Le litige pendant devant la juridiction nationale a eu pour origine une dénonciation pour publicité trompeuse présentée par l' importateur exclusif des voitures Nissan sur le territoire français contre un garage de Bergerac qui diffuse une publicité du type "achetez votre véhicule neuf moins cher ". Cette publicité se rapporte à des véhicules importés de Belgique qui, bien qu' ils n' aient jamais circulé, ont été immatriculés en vue de l' importation; il résulte également des précisions fournies par la juridiction a quo qu' il s' agit de véhicules vendus à un prix inférieur à celui pratiqué par les concessionnaires français et munis de moins d' accessoires que les modèles normalement commercialisés par ces derniers .
2 . Afin de mieux préciser la portée de la question posée par la juridiction de renvoi, qui se limite à demander "si une telle pratique de vente est conforme aux normes européennes actuelles", il est utile de rappeler ici le contexte normatif national et communautaire dans lequel se situe le litige .

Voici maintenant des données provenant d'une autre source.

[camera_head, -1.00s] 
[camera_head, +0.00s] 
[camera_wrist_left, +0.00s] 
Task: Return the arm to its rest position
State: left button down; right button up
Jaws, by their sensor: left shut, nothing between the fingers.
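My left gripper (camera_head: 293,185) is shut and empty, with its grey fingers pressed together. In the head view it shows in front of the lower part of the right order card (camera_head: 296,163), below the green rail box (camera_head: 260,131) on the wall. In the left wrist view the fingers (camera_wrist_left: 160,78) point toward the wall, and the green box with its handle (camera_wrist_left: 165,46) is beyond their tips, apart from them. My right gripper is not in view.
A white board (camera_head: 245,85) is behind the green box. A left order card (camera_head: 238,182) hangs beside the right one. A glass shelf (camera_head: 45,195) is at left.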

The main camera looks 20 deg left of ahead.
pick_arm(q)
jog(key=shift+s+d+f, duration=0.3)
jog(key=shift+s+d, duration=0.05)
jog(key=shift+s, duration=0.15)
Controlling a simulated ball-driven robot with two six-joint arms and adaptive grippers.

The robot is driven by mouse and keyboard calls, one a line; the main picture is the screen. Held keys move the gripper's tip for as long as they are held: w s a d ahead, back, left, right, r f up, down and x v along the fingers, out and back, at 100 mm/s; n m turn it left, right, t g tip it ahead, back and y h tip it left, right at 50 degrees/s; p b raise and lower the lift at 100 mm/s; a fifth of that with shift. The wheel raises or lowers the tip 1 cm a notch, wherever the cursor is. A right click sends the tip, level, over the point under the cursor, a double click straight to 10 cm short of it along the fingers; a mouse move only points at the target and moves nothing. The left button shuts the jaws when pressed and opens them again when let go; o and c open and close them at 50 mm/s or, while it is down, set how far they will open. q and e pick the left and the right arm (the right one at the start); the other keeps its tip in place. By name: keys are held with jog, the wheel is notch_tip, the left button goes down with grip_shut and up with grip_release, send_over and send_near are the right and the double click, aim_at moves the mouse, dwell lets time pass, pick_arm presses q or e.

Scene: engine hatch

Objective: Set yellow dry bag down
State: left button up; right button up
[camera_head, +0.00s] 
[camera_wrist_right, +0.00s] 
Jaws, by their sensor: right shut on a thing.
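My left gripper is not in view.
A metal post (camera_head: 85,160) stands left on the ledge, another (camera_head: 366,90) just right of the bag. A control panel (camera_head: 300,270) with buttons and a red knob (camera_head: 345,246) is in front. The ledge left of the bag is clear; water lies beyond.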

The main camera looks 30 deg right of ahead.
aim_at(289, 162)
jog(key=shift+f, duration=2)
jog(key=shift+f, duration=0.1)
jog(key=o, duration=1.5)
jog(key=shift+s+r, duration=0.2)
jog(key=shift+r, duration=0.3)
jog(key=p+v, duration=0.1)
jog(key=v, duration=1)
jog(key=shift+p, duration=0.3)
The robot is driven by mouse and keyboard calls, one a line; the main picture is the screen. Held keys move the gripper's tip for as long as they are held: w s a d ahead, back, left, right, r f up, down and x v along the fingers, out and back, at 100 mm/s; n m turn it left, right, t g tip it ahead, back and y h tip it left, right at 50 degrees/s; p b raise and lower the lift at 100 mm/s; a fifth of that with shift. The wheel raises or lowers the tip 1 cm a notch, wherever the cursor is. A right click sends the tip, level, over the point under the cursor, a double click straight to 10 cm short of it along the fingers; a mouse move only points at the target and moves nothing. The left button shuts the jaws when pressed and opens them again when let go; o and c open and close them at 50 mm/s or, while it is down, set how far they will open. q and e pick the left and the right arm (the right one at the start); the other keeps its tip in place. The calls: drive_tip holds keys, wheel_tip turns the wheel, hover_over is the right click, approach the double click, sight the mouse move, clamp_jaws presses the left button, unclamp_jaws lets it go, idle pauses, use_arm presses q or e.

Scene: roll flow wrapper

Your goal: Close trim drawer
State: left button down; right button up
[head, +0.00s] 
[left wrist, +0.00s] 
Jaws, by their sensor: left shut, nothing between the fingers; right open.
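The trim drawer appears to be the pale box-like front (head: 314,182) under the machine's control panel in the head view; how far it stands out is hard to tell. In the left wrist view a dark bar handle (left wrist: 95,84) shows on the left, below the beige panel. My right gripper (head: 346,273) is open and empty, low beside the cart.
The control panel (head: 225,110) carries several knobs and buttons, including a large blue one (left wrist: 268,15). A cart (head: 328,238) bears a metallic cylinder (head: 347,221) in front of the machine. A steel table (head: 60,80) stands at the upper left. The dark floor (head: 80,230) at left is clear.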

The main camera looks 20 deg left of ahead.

La disposition du droit français que l' on reproche à l' importateur parallèle d' avoir violée est l' article 44 de la loi 73-1193, du 27 décembre 1973, sur l' orientation du commerce et de l' artisanat, dite loi "Royer", en vertu duquel est interdite toute publicité comportant, sous quelque forme que ce soit, des allégations, indications ou présentations fausses de nature à induire en erreur, lorsque celles-ci portent sur un ou plusieurs des éléments ci-après : existence, nature, composition, quantité, mode et date de fabrication, propriétés, prix et conditions de vente des biens ou des services qui font l' objet de la publicité, conditions de leur utilisation, résultats qui peuvent être attendus de leur utilisation, motifs ou procédés de la vente ou de la prestation de services, portée des engagements pris par l' annonceur, identité, qualités ou aptitudes des fabricants, des revendeurs, des promoteurs ou des prestataires .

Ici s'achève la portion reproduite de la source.